# Exercise:
Render the material again word for word, skipping the pictures in it.

# Source excerpt:
::::

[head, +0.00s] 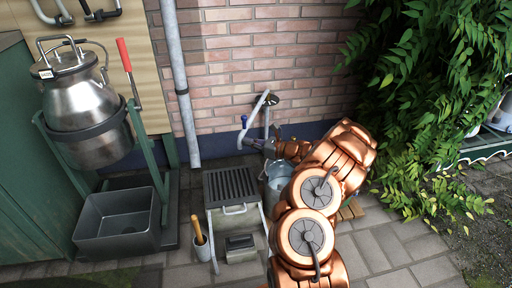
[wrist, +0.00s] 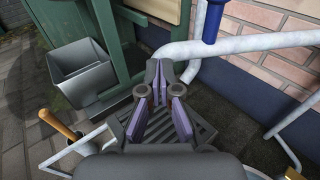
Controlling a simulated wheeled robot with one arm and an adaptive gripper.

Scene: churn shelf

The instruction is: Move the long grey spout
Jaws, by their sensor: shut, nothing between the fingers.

::::

# Solution:
[head, +0.00s] 
[wrist, +0.00s] 
Controlling a simulated wheeled robot with one arm and an adaptive gripper.

Scene: churn shelf

The instruction is: Move the long grey spout
Jaws, by their sensor: shut, nothing between the fingers.

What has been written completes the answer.